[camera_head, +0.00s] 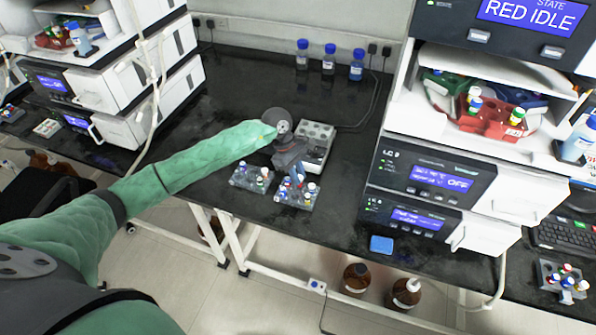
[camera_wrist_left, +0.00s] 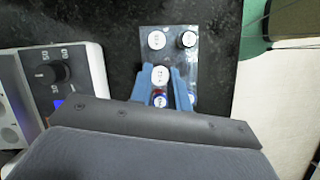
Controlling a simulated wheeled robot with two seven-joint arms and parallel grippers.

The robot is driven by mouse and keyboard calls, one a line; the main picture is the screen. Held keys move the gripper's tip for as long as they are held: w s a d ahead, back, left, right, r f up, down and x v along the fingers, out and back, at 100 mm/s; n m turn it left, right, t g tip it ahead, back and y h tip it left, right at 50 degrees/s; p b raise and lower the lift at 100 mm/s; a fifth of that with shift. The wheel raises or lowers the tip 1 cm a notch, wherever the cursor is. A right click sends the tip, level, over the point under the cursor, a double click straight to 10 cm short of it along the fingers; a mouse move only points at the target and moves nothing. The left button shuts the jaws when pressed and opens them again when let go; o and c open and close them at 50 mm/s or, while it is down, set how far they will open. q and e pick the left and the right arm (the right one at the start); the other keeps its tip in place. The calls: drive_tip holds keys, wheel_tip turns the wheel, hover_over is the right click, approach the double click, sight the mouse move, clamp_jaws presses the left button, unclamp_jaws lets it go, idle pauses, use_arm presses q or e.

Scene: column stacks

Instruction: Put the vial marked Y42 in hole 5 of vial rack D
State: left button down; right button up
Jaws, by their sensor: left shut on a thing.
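My left gripper (camera_head: 298,179) points down over the right-hand of two small racks on the bench. In the left wrist view its blue fingers (camera_wrist_left: 162,82) are shut on a vial with a white, marked cap (camera_wrist_left: 160,75); I cannot read the mark surely. The right-hand rack (camera_head: 292,205) holds several vials; two white-capped ones (camera_wrist_left: 157,40) and (camera_wrist_left: 188,39) show in the wrist view. The left-hand rack (camera_head: 240,184) also holds several vials. The rack letters and hole numbers are not readable, and the gripper hides part of the right-hand rack. My right gripper is not in view.
A white device with a grey block (camera_head: 316,157) stands just behind the racks; its knob (camera_wrist_left: 52,72) shows in the wrist view. Blue-capped bottles (camera_head: 329,60) stand at the back. Stacked instruments (camera_head: 430,180) bound the right side. The bench (camera_head: 225,110) is clear behind my arm.

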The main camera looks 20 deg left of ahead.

■ Task directions:
Repeat the full listing above exactly, with no pictures in the copy.

■ Result:
[camera_head, +0.00s] 
[camera_wrist_left, +0.00s] 
Controlling a simulated wheeled robot with two seven-joint arms and parallel grippers.

The robot is driven by mouse and keyboard calls, one a line; the main picture is the screen. Held keys move the gripper's tip for as long as they are held: w s a d ahead, back, left, right, r f up, down and x v along the fingers, out and back, at 100 mm/s; n m turn it left, right, t g tip it ahead, back and y h tip it left, right at 50 degrees/s; p b raise and lower the lift at 100 mm/s; a fifth of that with shift. The wheel raises or lowers the tip 1 cm a notch, wherever the cursor is. A right click sends the tip, level, over the point under the cursor, a double click straight to 10 cm short of it along the fingers; a mouse move only points at the target and moves nothing. The left button shuts the jaws when pressed and opens them again when let go; o and c open and close them at 50 mm/s or, while it is down, set how far they will open. q and e pick the left and the right arm (the right one at the start); the other keeps its tip in place. The calls: drive_tip holds keys, wheel_tip turns the wheel, hover_over is the right click, approach the double click, sight the mouse move, clamp_jaws presses the left button, unclamp_jaws lets it go, idle pauses, use_arm presses q or e.

Scene: column stacks

Instruction: Put the vial marked Y42 in hole 5 of vial rack D
State: left button down; right button up
Jaws, by their sensor: left shut on a thing.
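My left gripper (camera_head: 298,179) points down over the right-hand of two small racks on the bench. In the left wrist view its blue fingers (camera_wrist_left: 162,82) are shut on a vial with a white, marked cap (camera_wrist_left: 160,75); I cannot read the mark surely. The right-hand rack (camera_head: 292,205) holds several vials; two white-capped ones (camera_wrist_left: 157,40) and (camera_wrist_left: 188,39) show in the wrist view. The left-hand rack (camera_head: 240,184) also holds several vials. The rack letters and hole numbers are not readable, and the gripper hides part of the right-hand rack. My right gripper is not in view.
A white device with a grey block (camera_head: 316,157) stands just behind the racks; its knob (camera_wrist_left: 52,72) shows in the wrist view. Blue-capped bottles (camera_head: 329,60) stand at the back. Stacked instruments (camera_head: 430,180) bound the right side. The bench (camera_head: 225,110) is clear behind my arm.

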The main camera looks 20 deg left of ahead.

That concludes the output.